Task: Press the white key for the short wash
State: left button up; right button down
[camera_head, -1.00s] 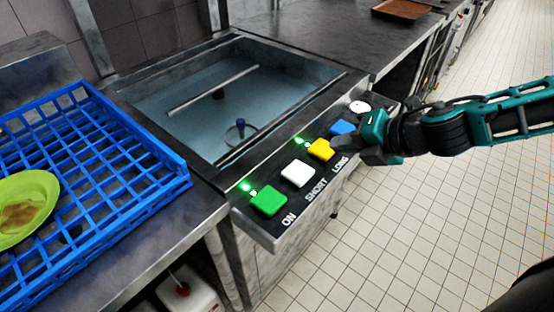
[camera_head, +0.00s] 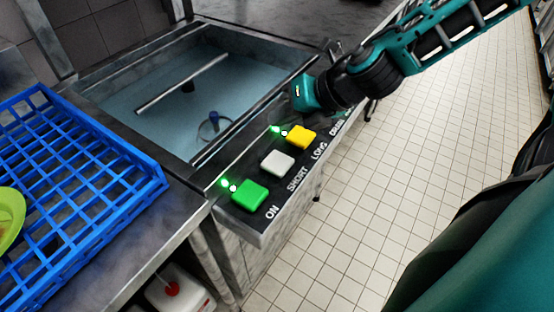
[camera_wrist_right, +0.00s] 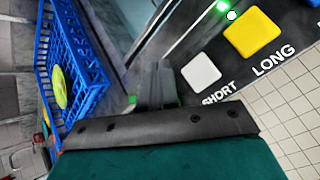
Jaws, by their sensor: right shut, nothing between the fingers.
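The white key (camera_head: 277,162), labelled SHORT, sits on the dark control strip between the green ON key (camera_head: 249,194) and the yellow LONG key (camera_head: 300,137). Small green lights glow beside the green and yellow keys; I see none lit beside the white key. In the head view my right gripper (camera_head: 296,98) is above the strip and basin edge, behind the yellow key; its fingers are hard to make out. In the right wrist view the shut, empty fingers (camera_wrist_right: 157,75) show left of the white key (camera_wrist_right: 201,72), apart from it in the picture. My left gripper is out of view.
The basin (camera_head: 110,125) with bluish water lies behind the strip. A blue rack (camera_head: 150,178) stands at left with part of a green plate (camera_head: 8,220). My right arm hides the far strip. Tiled floor is open at right.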

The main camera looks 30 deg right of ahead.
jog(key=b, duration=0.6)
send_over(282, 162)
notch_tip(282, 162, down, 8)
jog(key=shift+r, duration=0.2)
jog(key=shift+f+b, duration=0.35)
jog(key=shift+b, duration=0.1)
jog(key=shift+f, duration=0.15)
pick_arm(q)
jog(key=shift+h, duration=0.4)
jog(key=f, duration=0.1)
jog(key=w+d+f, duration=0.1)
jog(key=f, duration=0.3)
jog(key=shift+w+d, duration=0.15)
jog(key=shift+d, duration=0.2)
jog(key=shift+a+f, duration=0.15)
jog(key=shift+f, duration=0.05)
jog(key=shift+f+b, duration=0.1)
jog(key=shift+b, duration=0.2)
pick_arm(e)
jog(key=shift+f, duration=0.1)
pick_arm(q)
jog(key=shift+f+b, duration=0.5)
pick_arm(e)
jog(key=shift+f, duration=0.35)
========================
*What you should do*. Transcribe the full listing character for character. Pictures are excluded.

*Result for this task*.
Task: Press the white key for the short wash
State: left button up; right button down
[camera_head, -1.00s] 
[camera_head, +0.00s] 
[camera_wrist_right, +0.00s] 
Jaws, by their sensor: right shut, nothing between the fingers.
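The white key (camera_head: 277,162), labelled SHORT, sits on the dark control strip between the green ON key (camera_head: 249,194) and the yellow LONG key (camera_head: 300,137). Small green lights glow beside the green and yellow keys; I see none lit beside the white key. In the head view my right gripper (camera_head: 296,98) is above the strip and basin edge, behind the yellow key; its fingers are hard to make out. In the right wrist view the shut, empty fingers (camera_wrist_right: 157,75) show left of the white key (camera_wrist_right: 201,72), apart from it in the picture. My left gripper is out of view.
The basin (camera_head: 110,125) with bluish water lies behind the strip. A blue rack (camera_head: 150,178) stands at left with part of a green plate (camera_head: 8,220). My right arm hides the far strip. Tiled floor is open at right.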

The main camera looks 30 deg right of ahead.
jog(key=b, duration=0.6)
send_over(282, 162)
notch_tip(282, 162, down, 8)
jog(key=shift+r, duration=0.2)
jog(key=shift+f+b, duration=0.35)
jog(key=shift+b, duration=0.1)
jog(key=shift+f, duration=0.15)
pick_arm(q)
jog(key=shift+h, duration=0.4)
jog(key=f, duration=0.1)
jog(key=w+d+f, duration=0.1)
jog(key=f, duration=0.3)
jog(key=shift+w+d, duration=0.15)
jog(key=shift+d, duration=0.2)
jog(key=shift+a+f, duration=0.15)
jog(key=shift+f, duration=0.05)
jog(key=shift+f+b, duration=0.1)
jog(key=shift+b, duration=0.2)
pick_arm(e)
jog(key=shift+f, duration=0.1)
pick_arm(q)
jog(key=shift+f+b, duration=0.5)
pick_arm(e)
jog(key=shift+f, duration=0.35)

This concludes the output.